- [Instruction]
Print the line containing "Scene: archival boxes" and each line after it through the end, please, with nothing added.

- [Data for this exercise]

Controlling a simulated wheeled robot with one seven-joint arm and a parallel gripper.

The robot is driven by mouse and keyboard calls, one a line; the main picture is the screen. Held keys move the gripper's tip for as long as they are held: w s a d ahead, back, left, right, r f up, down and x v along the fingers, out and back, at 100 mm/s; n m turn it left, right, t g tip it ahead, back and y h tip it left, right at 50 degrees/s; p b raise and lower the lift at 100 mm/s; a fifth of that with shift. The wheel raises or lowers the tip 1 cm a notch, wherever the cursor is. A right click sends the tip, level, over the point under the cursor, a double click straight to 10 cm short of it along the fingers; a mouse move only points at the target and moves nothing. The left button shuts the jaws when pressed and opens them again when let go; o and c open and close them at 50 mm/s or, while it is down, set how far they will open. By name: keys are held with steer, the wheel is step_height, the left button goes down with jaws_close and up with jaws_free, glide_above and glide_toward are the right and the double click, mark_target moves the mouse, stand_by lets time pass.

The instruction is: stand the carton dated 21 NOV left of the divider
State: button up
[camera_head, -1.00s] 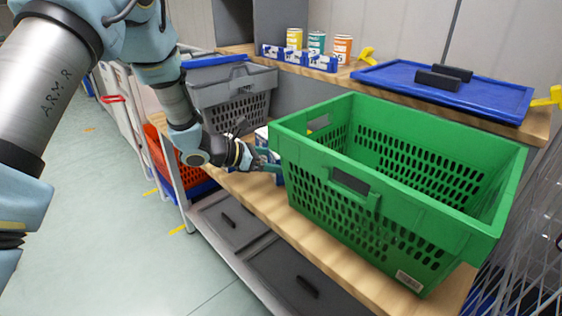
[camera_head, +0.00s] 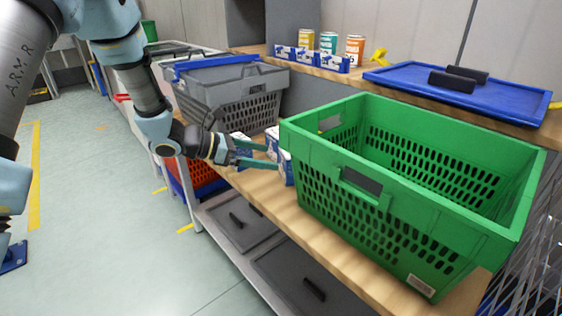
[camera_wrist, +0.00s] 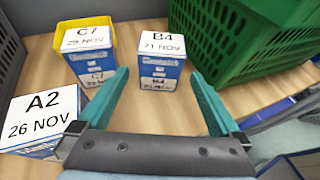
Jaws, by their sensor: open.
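The carton dated 21 NOV (camera_wrist: 161,60), marked B4, is white-topped and blue-sided and stands upright on the wooden bench in the wrist view. My gripper (camera_wrist: 158,74) is open, its two teal fingers on either side of the near part of this carton, with gaps visible; it holds nothing. In the head view my gripper (camera_head: 268,154) reaches right, low over the bench, towards a blue and white carton (camera_head: 287,168) beside the green crate; its label is unreadable there. I cannot make out a divider in either view.
Carton C7, 29 NOV (camera_wrist: 88,42), has a yellow piece around it. Carton A2, 26 NOV (camera_wrist: 42,118), stands close to my left finger. The green crate (camera_head: 400,215) is right of the cartons, the grey crate (camera_head: 215,85) behind.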

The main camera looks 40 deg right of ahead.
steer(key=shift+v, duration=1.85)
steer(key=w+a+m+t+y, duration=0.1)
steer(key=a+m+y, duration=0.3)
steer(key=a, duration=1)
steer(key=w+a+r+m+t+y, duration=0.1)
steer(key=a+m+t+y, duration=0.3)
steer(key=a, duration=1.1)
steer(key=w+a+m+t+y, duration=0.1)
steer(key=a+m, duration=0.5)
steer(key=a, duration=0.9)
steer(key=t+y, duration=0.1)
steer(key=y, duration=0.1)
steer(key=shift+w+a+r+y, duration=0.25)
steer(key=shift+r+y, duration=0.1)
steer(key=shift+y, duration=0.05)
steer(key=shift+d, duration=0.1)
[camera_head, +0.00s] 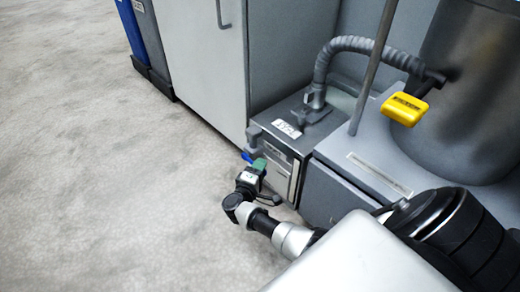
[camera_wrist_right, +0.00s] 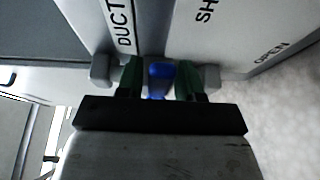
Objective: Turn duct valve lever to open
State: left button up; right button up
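The duct valve has a blue lever (camera_head: 247,157) beside a grey pipe fitting (camera_head: 253,137) on the front of the low grey box. My right gripper (camera_head: 259,165), with green fingertips, is at this lever. In the right wrist view the blue lever (camera_wrist_right: 159,78) lies between the two green fingers of my right gripper (camera_wrist_right: 158,84). The gaps beside it are very narrow, and I cannot tell whether both fingers touch it. The fingers hide part of the lever. My left gripper is not in view.
The wrist view shows a "DUCT" label (camera_wrist_right: 122,25), part of a word starting "SH" (camera_wrist_right: 206,10) and an "OPEN" label (camera_wrist_right: 272,53). A ribbed hose (camera_head: 345,44) rises from the box. A yellow block (camera_head: 404,108) is at right. The floor (camera_head: 110,190) at left is clear.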

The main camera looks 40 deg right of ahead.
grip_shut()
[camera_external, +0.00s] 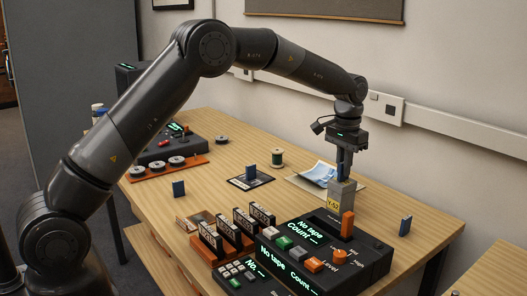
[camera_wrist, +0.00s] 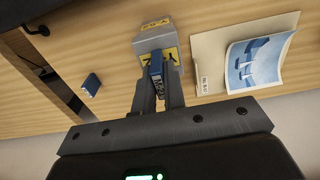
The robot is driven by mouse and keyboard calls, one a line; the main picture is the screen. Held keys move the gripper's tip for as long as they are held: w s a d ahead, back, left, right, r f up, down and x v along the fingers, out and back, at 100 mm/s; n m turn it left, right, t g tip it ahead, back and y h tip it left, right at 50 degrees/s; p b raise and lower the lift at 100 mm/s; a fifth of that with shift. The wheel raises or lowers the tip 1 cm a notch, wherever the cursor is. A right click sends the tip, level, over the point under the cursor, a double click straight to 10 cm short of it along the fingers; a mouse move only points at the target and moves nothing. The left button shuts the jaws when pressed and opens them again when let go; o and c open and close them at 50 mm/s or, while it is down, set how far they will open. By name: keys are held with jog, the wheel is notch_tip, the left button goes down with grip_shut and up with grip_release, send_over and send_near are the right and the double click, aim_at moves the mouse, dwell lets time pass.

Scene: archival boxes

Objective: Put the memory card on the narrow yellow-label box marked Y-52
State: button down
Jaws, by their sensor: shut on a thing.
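My gripper (camera_external: 344,166) points down over the narrow grey box with the yellow label Y-52 (camera_external: 341,194). Its jaws are shut on a small blue memory card, which shows between the fingers in the wrist view (camera_wrist: 156,70). The card is at the top of the box; I cannot tell whether it touches it. In the wrist view the box (camera_wrist: 153,38) lies just beyond the fingertips (camera_wrist: 158,88), its yellow label partly hidden by the card and fingers.
A dark device (camera_external: 374,262) with an orange upright piece (camera_external: 347,225) stands in front of the box. Other blue blocks stand nearby, at right (camera_external: 405,225), at left (camera_external: 179,188) and on a dark square (camera_external: 250,172). A folder with a blue picture (camera_external: 319,176) lies behind.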

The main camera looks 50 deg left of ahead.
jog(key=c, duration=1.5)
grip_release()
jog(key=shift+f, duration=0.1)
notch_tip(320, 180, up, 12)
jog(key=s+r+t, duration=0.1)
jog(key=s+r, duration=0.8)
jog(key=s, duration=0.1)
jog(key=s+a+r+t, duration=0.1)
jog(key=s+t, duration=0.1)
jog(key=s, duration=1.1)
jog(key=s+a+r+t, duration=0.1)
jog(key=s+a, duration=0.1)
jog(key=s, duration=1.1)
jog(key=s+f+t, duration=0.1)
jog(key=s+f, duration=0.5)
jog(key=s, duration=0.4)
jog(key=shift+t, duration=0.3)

- [Written response]
Scene: archival boxes

Objective: Put the memory card on the narrow yellow-label box marked Y-52
State: button down
Jaws, by their sensor: shut on a thing.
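My gripper (camera_external: 344,166) points down over the narrow grey box with the yellow label Y-52 (camera_external: 341,194). Its jaws are shut on a small blue memory card, which shows between the fingers in the wrist view (camera_wrist: 156,70). The card is at the top of the box; I cannot tell whether it touches it. In the wrist view the box (camera_wrist: 153,38) lies just beyond the fingertips (camera_wrist: 158,88), its yellow label partly hidden by the card and fingers.
A dark device (camera_external: 374,262) with an orange upright piece (camera_external: 347,225) stands in front of the box. Other blue blocks stand nearby, at right (camera_external: 405,225), at left (camera_external: 179,188) and on a dark square (camera_external: 250,172). A folder with a blue picture (camera_external: 319,176) lies behind.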

The main camera looks 50 deg left of ahead.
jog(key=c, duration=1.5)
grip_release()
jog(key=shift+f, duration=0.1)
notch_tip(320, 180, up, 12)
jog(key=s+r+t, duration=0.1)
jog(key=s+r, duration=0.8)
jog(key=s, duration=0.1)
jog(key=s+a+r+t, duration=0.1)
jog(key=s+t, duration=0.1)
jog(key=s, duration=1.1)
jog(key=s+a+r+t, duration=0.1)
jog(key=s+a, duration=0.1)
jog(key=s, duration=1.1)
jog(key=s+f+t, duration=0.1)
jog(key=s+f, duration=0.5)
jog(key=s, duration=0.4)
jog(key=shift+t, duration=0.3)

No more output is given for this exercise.